Now, we’ve heard the comments on Trump from the British Prime Minister, David Cameron. Cameron has criticized Trump for his proposal
to ban Muslims from entering the United States.
“I think his remarks are divisive,
stupid and wrong,” Cameron said, though he did oppose the petition that was
started to have Trump banned from Britain. “I
think if he came to visit our country he’d unite us all against him.”
But here are a
few of the other world leader’s feelings about a possible Trump presidency:
Alwaleed bin
Talal Alsaud is a member of the Saudi Royal family. He had previously Tweeted his disapproval of
Donald Trump. However, in response,
Trump went on Twitter and posted a clearly photo-shopped picture of the Saudi
mogul alongside Fox News anchor Megyn Kelly. (The Saudi is an investor in the parent company of Fox News.)
Bin Talal then
responded with a tweet of his own, which noted that he had come to Trump’s
financial rescue in the 1990s, not once, but twice. The first time was in 1991,
when he bought a yacht Trump had put up for sale, and the second was in 1995,
when he bought a stake in Trump’s Plaza Hotel. “Trump:
You base your statements on photo-shopped pics?,” the tweet read. “I bailed you out twice; a 3rd time, maybe?”
When asked for
a response, Trump reportedly denied having been bailed out by Bin Tal. Then he
added, “Never liked him. Never met him.”
Now, Mexico
has been the subject of harsh criticism by candidate Trump. In fact, Trump’s
campaign started when he laid out his criticisms in his speech in which
he first announced his candidacy.
“When Mexico sends its people, they’re not
sending their best,” he said. “They’re
not sending you. They’re not sending you. They’re sending people that have lots
of problems, and they’re bringing those problems with us. They’re bringing
drugs. They’re bringing crime. They’re rapists. And some, I assume, are good
people.” He then proposed not only
building a wall between the two nations, but making Mexico pay for it.
The former
Mexican president Felipe Calderón, not surprisingly, has said the country
wouldn’t “pay a single cent for such a
stupid wall.” He also called Trump a “not
very well informed man…If this guy pretends that closing the borders to
anywhere either for trade [or] for people is going to provide prosperity to the
United State, he is completely crazy.”
Trump was
totally unfazed. In an interview, he said after he heard these comments: “Now the wall just got taller.”
After Trump
had made his call for a ban on Muslim immigration, Turkish President R. T.

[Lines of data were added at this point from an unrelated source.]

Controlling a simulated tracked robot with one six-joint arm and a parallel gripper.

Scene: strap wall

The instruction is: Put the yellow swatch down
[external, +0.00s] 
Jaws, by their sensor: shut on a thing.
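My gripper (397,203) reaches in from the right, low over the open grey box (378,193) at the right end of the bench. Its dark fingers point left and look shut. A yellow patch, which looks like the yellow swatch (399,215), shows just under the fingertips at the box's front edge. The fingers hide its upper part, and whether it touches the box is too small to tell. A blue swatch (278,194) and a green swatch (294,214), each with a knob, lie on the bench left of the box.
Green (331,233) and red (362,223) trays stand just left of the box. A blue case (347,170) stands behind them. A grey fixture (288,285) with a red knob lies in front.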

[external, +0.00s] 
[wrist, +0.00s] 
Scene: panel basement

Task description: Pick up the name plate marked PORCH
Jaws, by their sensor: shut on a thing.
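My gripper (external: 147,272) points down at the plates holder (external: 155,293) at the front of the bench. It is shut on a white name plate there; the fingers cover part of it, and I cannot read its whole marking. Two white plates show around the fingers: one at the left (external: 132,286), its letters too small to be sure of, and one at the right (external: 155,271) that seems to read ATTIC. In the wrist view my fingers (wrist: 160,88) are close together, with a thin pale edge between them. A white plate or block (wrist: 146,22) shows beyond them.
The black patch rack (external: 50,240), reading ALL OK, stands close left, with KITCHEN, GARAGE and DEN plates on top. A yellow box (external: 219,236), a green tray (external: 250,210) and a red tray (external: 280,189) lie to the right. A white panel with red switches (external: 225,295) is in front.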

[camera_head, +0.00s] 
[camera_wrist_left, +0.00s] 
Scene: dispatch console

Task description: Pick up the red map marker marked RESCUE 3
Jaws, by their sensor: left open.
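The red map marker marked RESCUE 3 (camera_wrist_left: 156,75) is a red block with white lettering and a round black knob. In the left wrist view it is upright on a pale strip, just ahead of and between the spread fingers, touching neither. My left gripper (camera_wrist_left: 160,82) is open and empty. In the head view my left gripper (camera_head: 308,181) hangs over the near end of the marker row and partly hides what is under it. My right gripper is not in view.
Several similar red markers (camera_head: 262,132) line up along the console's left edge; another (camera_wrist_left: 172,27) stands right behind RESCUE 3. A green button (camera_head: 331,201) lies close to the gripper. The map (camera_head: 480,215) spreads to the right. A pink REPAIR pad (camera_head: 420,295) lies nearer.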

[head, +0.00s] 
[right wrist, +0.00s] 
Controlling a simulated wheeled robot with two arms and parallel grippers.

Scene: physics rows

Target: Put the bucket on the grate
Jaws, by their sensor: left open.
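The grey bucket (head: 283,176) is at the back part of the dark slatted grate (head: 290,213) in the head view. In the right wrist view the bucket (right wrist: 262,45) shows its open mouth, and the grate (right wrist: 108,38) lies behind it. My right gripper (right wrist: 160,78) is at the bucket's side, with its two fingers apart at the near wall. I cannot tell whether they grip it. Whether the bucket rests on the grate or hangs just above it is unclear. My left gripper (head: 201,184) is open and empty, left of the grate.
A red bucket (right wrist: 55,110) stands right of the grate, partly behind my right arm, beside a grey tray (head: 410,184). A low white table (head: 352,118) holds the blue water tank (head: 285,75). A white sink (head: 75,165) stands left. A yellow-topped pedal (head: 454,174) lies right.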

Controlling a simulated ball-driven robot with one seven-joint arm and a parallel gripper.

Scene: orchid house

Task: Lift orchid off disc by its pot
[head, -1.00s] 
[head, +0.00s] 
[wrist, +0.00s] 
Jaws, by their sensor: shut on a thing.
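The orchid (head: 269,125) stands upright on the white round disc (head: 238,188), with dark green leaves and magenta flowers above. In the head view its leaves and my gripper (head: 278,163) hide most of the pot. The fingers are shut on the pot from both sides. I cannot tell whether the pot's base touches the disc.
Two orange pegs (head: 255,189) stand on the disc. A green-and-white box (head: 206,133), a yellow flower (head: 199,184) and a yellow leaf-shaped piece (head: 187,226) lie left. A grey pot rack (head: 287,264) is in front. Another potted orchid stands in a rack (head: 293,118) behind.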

Erdoğan said it would be difficult for a President Trump to have successful
relations with other countries were he to continue talking this way. “A
successful politician would not make such statement, as there are millions of
Muslims living in the U.S,” Erdoğan said. “I don’t know whether or not he’ll win, but let’s suppose he won. What
will happen? Will he set aside all relationships with Muslim countries? A
politician shouldn’t talk like this.”
But the
criticism doesn’t stop there. Since
being elected in 2013, Pope Francis has been hailed for his leadership and
commitment to reforming the Catholic Church bureaucracy. However, while aboard
the papal airliner, Francis was asked about candidate Trump’s rhetoric
regarding Mexican immigrants, and His Eminence was only too happy to give his
opinion. “A person who thinks only about building walls, wherever they may be,
and not building bridges, is not Christian,” Francis said.
Of course,
Trump responded the very same day. “For a religious leader to question a
person’s faith is disgraceful,” he said, then he warned that ISIS was eager
to attack the Vatican. “If and when the
Vatican is attacked, the Pope would only wish and have prayed that Donald Trump
would have been elected president,” the candidate said.
Later, and
after the mass terrorist shooting in San Bernadino, Trump took to MSNBC, where he said, “We have places in London and other places
that are so radicalized that police are afraid for their own lives.”
The new Muslim
London Mayor, Boris Johnson begged to differ.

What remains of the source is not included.